THE PROBLEM » Pull every line containing "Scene" from the entries.

>> Start EXCERPTED RECORDS

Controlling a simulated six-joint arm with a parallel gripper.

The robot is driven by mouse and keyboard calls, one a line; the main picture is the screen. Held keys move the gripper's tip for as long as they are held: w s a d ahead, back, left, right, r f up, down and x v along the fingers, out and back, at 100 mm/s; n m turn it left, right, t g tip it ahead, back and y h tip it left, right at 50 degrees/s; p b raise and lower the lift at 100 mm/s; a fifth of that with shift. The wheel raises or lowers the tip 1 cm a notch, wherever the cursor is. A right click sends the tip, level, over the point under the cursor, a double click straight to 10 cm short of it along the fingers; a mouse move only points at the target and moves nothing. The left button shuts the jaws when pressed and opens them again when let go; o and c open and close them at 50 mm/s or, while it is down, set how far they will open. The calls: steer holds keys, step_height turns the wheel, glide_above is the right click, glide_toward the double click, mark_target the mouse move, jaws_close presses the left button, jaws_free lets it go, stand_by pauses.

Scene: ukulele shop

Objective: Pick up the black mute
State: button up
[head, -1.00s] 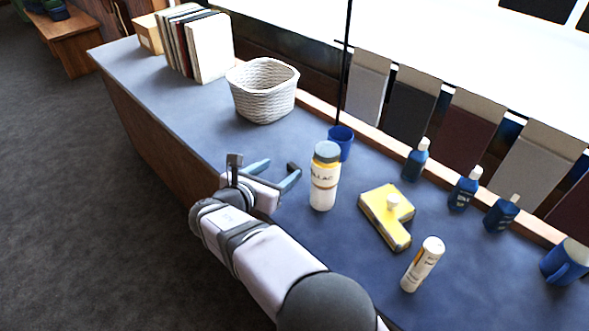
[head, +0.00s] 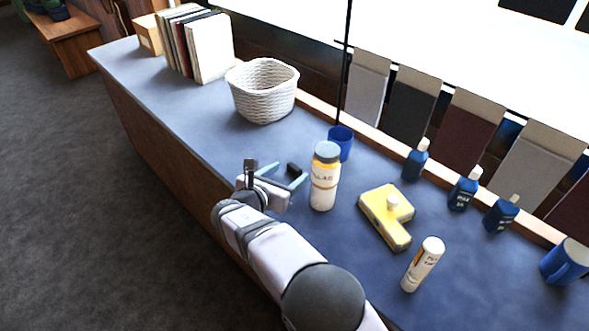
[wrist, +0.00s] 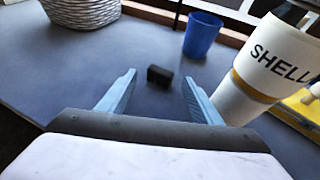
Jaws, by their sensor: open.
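The black mute (head: 294,168) is a small dark block on the blue-grey counter. In the wrist view the mute (wrist: 159,75) lies ahead of my gripper, in the gap between the fingertips as seen from there. My gripper (head: 291,173) is open, with light blue fingers either side of that gap and nothing held. In the wrist view both fingers of my gripper (wrist: 160,80) show, pointing toward the mute. I cannot tell whether the tips have reached the mute's depth.
A shellac bottle (head: 324,182) stands close to the right of my gripper, with a blue cup (head: 342,142) behind it. A white basket (head: 263,92) is at the back left. A yellow object (head: 375,212) and a white tube (head: 423,265) are farther right. Counter (head: 200,130) left of my gripper is clear.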

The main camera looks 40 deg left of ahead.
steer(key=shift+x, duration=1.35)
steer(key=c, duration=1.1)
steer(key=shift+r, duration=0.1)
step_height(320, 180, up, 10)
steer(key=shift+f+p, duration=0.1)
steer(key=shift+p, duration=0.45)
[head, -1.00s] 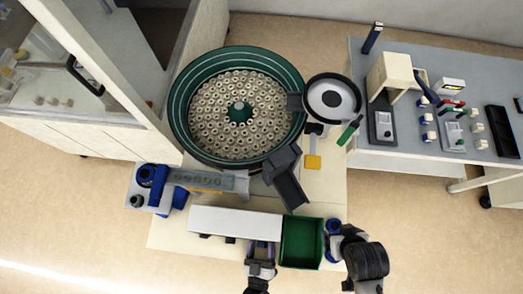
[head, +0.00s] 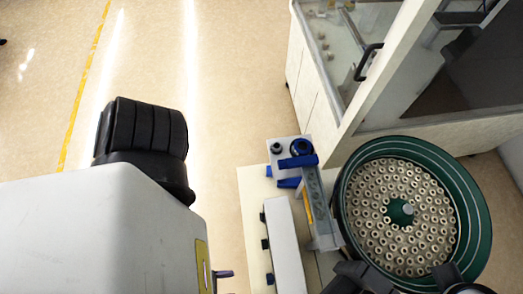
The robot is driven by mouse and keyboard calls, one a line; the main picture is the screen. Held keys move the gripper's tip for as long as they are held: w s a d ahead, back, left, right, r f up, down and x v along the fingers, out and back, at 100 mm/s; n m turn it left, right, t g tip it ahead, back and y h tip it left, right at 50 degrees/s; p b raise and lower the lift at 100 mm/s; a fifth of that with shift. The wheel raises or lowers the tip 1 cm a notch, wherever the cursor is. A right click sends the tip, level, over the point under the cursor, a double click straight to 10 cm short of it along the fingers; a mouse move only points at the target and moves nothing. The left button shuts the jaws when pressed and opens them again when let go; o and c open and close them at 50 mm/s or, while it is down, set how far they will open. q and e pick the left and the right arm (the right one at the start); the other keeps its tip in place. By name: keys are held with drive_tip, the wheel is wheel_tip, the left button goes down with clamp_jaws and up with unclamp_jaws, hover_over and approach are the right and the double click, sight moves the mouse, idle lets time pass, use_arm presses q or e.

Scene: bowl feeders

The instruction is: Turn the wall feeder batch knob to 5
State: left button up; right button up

>> End EXCERPTED RECORDS

REPLY »
Scene: ukulele shop
Scene: bowl feeders

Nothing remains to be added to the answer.